↓
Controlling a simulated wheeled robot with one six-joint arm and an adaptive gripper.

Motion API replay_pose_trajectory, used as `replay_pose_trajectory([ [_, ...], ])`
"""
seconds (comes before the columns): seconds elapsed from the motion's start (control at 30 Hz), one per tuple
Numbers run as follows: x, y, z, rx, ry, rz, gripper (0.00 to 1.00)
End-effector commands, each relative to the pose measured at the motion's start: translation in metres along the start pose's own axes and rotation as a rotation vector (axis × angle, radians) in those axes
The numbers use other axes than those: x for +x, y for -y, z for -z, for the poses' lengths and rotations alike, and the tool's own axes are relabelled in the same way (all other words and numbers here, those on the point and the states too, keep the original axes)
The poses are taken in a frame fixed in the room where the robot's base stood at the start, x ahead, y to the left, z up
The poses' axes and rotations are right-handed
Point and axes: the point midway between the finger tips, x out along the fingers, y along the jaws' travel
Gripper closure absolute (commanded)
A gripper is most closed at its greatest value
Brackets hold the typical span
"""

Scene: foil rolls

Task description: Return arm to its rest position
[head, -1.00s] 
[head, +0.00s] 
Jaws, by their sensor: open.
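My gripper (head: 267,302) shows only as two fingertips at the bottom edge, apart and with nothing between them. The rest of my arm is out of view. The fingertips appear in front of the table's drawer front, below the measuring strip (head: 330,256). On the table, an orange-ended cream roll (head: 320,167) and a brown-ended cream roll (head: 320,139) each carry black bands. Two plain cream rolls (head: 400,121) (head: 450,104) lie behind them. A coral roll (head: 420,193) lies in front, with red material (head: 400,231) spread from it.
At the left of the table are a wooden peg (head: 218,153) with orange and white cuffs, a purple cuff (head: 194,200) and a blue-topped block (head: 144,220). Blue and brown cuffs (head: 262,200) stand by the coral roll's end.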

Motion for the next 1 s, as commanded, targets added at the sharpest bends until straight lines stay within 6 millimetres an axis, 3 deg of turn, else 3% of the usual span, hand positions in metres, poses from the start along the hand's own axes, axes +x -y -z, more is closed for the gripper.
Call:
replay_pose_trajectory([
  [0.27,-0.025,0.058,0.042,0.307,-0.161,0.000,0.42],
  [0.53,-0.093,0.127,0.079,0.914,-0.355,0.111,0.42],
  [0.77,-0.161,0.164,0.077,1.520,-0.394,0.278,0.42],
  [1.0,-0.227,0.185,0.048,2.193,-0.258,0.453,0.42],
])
↑
Restate the whole listing exactly.

Reply to the task:
Controlling a simulated wheeled robot with one six-joint arm and an adaptive gripper.

Motion API replay_pose_trajectory, used as `replay_pose_trajectory([ [_, ...], ])`
"""
seconds (comes before the columns): seconds elapsed from the motion's start (control at 30 Hz), one per tuple
Numbers run as follows: x, y, z, rx, ry, rz, gripper (0.00 to 1.00)
End-effector commands, each relative to the pose measured at the motion's start: translation in metres along the start pose's own axes and rotation as a rotation vector (axis × angle, radians) in those axes
The numbers use other axes than those: x for +x, y for -y, z for -z, for the poses' lengths and rotations alike, and the tool's own axes are relabelled in the same way (all other words and numbers here, those on the point and the states too, keep the original axes)
The poses are taken in a frame fixed in the room where the robot's base stood at the start, x ahead, y to the left, z up
The poses' axes and rotations are right-handed
Point and axes: the point midway between the finger tips, x out along the fingers, y along the jaws' travel
Gripper closure absolute (commanded)
A gripper is most closed at its greatest value
Brackets hold the typical span
"""

Scene: foil rolls

Task description: Return arm to its rest position
[head, -1.00s] 
[head, +0.00s] 
Jaws, by their sensor: open.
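My gripper (head: 267,302) shows only as two fingertips at the bottom edge, apart and with nothing between them. The rest of my arm is out of view. The fingertips appear in front of the table's drawer front, below the measuring strip (head: 330,256). On the table, an orange-ended cream roll (head: 320,167) and a brown-ended cream roll (head: 320,139) each carry black bands. Two plain cream rolls (head: 400,121) (head: 450,104) lie behind them. A coral roll (head: 420,193) lies in front, with red material (head: 400,231) spread from it.
At the left of the table are a wooden peg (head: 218,153) with orange and white cuffs, a purple cuff (head: 194,200) and a blue-topped block (head: 144,220). Blue and brown cuffs (head: 262,200) stand by the coral roll's end.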

Motion for the next 1 s, as commanded, targets added at the sharpest bends until straight lines stay within 6 millimetres an axis, 3 deg of turn, else 3% of the usual span, hand positions in metres, poses from the start along the hand's own axes, axes +x -y -z, more is closed for the gripper.
Call:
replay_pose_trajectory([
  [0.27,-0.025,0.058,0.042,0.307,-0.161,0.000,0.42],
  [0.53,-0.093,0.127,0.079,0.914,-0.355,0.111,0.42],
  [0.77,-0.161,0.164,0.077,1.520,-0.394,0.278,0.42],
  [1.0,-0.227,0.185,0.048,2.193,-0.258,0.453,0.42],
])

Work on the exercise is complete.